*The request:*
Identify the lines that contain the string "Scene" and copy all of them.

** Begin Material for this task **

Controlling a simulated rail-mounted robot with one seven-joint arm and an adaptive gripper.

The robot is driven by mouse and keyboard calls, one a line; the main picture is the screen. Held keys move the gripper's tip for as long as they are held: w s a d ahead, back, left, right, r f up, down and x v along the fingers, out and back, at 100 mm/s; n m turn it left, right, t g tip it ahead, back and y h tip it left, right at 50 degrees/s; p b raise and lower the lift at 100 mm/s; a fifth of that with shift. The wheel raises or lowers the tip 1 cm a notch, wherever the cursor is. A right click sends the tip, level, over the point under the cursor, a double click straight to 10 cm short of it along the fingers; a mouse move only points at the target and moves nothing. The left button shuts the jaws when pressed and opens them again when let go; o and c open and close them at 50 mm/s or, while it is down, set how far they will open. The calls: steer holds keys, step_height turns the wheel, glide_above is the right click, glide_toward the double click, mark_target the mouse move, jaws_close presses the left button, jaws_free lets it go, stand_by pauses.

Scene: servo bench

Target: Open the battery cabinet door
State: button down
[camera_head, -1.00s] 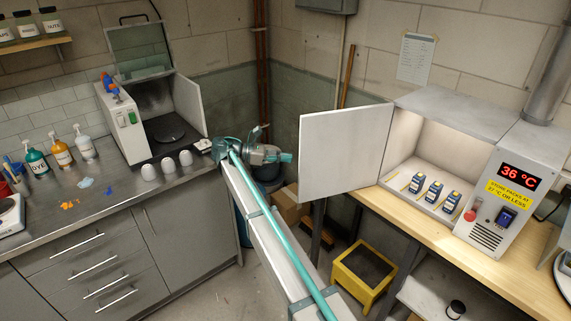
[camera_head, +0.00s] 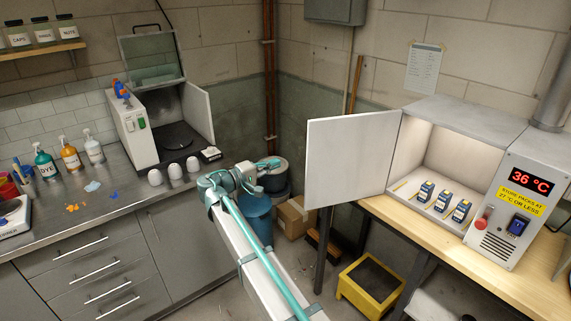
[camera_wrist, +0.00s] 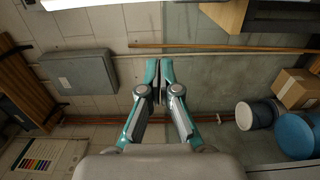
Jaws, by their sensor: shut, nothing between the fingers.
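The battery cabinet (camera_head: 473,120) stands on the wooden bench at the right. Its white door (camera_head: 348,160) is swung wide open to the left. Inside, three blue battery packs (camera_head: 443,201) stand in a row on the cabinet floor. The front panel reads 36 °C. My gripper (camera_head: 275,163) is in the middle of the head view, left of the door and apart from it. In the wrist view my gripper (camera_wrist: 157,75) has its fingers together, with nothing held. The cabinet is not clearly seen in the wrist view.
A second machine (camera_head: 140,130) with a raised lid and open side door stands on the left steel counter (camera_head: 110,203). A blue bin (camera_head: 257,212), a cardboard box (camera_head: 297,216) and a yellow stool (camera_head: 371,285) stand on the floor between counter and bench.

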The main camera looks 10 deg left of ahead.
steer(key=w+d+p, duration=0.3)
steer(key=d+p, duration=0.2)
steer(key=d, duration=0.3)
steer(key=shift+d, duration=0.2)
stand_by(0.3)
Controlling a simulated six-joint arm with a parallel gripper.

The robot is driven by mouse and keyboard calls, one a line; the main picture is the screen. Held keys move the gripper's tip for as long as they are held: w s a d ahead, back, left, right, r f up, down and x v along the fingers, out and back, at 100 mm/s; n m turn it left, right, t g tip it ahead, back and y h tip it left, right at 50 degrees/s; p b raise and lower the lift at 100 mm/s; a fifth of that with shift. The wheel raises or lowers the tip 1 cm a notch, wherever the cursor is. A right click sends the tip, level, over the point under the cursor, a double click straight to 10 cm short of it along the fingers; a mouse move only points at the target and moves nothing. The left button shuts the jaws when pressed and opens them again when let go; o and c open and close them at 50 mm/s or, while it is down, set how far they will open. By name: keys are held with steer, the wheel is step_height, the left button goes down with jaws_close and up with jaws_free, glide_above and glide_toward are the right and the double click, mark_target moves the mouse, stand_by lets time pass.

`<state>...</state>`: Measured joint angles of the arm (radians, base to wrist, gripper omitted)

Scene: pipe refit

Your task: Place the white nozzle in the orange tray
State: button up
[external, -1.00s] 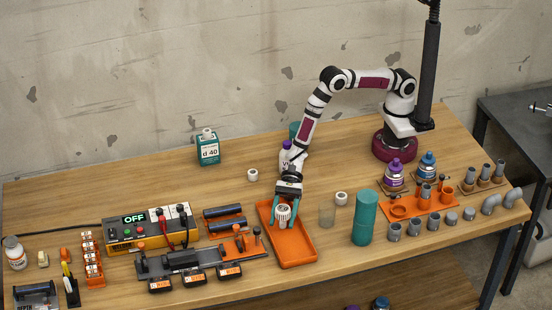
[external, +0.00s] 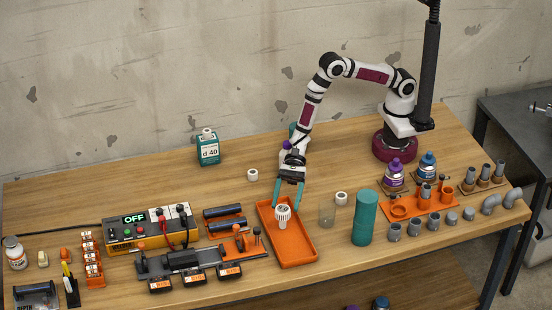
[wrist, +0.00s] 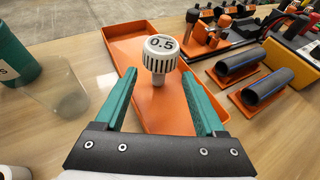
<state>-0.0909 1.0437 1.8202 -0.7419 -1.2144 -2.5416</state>
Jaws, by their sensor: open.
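The white nozzle (external: 283,213), a ribbed cap marked 0.5 with a narrow stem, stands upright in the orange tray (external: 294,251). In the wrist view the nozzle (wrist: 161,56) stands beyond my fingertips, stem down, inside the tray (wrist: 122,40). My gripper (external: 289,196) is open, with its two teal fingers apart, above and behind the nozzle. In the wrist view the open gripper (wrist: 168,90) holds nothing, and the fingers look clear of the nozzle.
A clear cup (external: 327,214) and a tall teal cylinder (external: 365,218) stand right of the tray. A black clamp fixture on an orange base (external: 240,243) and dark pipes (external: 225,225) lie to its left. White rings (external: 252,175) sit on the table.

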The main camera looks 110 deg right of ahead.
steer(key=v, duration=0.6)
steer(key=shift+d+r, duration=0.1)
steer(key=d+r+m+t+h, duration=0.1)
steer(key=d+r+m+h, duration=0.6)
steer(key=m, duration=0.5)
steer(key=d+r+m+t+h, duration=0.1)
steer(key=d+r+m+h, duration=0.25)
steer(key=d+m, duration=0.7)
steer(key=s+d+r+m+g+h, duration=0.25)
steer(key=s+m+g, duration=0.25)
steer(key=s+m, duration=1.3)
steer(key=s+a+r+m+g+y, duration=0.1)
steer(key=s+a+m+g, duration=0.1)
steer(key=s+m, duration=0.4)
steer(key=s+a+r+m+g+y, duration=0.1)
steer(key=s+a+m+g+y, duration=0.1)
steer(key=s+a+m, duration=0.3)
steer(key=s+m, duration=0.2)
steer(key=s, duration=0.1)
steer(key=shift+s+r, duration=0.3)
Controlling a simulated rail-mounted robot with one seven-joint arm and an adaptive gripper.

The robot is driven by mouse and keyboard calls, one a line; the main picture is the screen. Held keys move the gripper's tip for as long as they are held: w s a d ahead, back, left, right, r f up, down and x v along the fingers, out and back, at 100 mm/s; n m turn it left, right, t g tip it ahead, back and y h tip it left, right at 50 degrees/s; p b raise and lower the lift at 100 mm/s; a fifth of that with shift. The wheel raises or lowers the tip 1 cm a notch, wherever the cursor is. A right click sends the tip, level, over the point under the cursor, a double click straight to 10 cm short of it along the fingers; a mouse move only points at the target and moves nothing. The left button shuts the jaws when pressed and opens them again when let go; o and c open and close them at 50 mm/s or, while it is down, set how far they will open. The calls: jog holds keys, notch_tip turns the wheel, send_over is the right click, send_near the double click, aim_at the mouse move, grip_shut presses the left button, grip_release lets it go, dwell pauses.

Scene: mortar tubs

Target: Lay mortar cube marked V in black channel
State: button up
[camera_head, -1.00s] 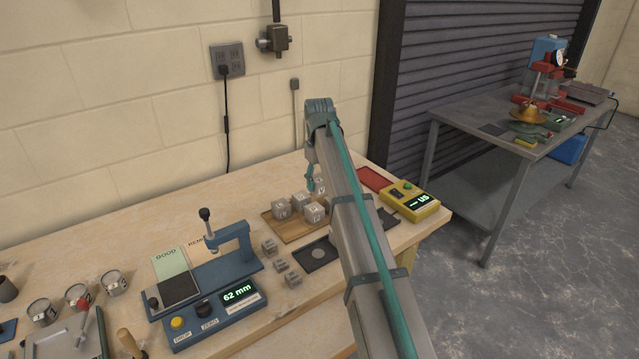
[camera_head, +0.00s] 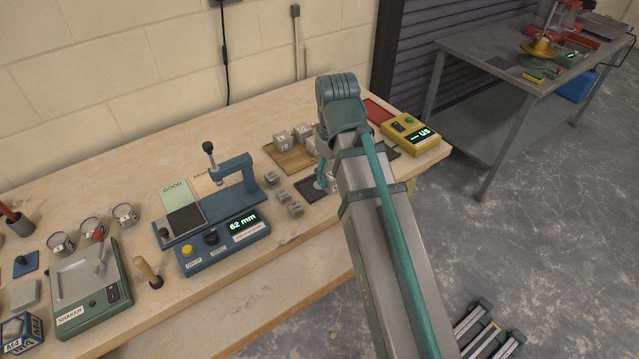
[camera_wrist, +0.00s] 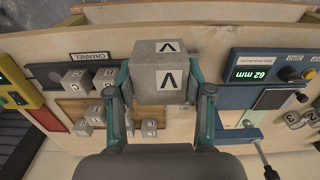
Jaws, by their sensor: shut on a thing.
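My gripper (camera_wrist: 160,84) is shut on a grey mortar cube (camera_wrist: 165,62) marked V on its top and front faces, one finger on each side. In the head view my gripper (camera_head: 322,180) hangs over the bench, and my arm hides much of it and the cube. In the wrist view a dark strip (camera_wrist: 42,74) lies left of the held cube, beside a CHANNEL label (camera_wrist: 89,56). I cannot tell how these cubes sit in the channel.
A wooden tray (camera_head: 272,155) holds several lettered cubes. A blue gauge (camera_head: 240,226) reading 62 mm stands left, with small grey blocks (camera_head: 284,195) beside it. A yellow box (camera_head: 425,137) and red tray (camera_head: 377,111) are right.

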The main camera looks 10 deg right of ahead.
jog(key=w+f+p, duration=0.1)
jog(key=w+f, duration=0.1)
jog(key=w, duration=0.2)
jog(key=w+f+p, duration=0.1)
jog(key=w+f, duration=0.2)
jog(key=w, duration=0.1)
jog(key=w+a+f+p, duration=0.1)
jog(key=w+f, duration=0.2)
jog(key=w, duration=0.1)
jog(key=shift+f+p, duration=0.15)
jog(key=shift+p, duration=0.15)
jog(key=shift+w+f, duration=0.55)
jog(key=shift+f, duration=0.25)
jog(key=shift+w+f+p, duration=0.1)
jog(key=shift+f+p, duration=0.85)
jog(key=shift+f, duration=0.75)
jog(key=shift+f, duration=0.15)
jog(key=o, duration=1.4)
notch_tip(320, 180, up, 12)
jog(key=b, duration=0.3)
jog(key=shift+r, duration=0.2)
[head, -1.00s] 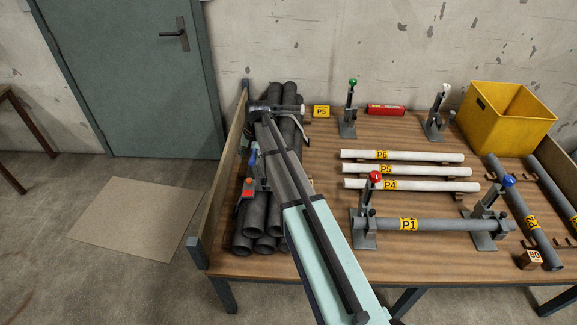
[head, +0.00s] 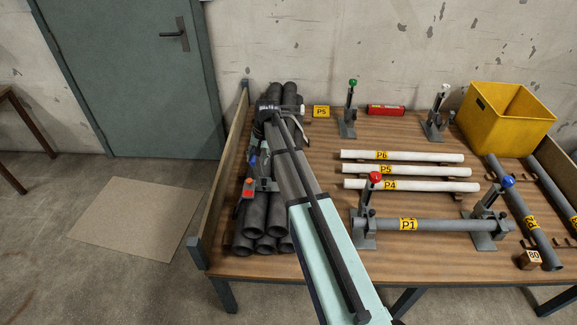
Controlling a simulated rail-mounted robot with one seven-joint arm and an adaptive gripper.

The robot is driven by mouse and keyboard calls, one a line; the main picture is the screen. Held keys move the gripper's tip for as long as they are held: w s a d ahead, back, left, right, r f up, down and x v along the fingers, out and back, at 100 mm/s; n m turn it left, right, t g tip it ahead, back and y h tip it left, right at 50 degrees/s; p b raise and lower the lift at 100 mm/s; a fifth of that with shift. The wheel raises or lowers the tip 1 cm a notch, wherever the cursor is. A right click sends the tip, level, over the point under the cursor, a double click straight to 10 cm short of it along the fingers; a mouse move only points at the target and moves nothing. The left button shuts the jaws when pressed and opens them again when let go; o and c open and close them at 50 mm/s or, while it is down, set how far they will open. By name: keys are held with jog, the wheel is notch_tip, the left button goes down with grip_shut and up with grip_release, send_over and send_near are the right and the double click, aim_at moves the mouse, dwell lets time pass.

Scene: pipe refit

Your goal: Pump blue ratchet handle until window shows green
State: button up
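A small blue part (head: 252,161), which looks like the ratchet handle, sits on the left side of the dark pipe bundle (head: 258,218). A red-orange part (head: 248,188) lies just below it, beside a grey fitting on the pipes. The indicator window and its colour are too small to make out. My arm reaches over the bundle, with its wrist above the far half of the pipes. My gripper is mostly hidden by the arm and the dark pipes, close to the blue part. I cannot tell its fingers' opening or whether they touch the handle.
White pipes (head: 405,170) and grey pipe P1 (head: 440,225) lie right of my arm. Clamps with red (head: 375,177), blue (head: 508,181), green (head: 353,83) and white knobs stand upright. A yellow bin (head: 507,120) is at the back right. A wooden side board (head: 226,190) borders the bundle's left.

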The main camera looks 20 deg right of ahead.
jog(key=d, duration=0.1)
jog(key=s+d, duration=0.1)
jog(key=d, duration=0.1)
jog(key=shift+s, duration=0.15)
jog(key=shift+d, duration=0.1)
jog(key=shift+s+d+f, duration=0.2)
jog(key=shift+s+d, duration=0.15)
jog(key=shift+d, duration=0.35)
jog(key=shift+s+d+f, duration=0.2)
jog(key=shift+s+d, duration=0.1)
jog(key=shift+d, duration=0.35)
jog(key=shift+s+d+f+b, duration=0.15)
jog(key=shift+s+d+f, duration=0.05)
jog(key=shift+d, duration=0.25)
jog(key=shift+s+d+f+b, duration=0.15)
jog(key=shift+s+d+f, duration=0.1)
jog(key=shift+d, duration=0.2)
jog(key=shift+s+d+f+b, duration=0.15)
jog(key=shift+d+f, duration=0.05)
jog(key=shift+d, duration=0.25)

** End Material for this task **

*Complete output:*
Scene: servo bench
Scene: pipe refit
Scene: mortar tubs
Scene: pipe refit

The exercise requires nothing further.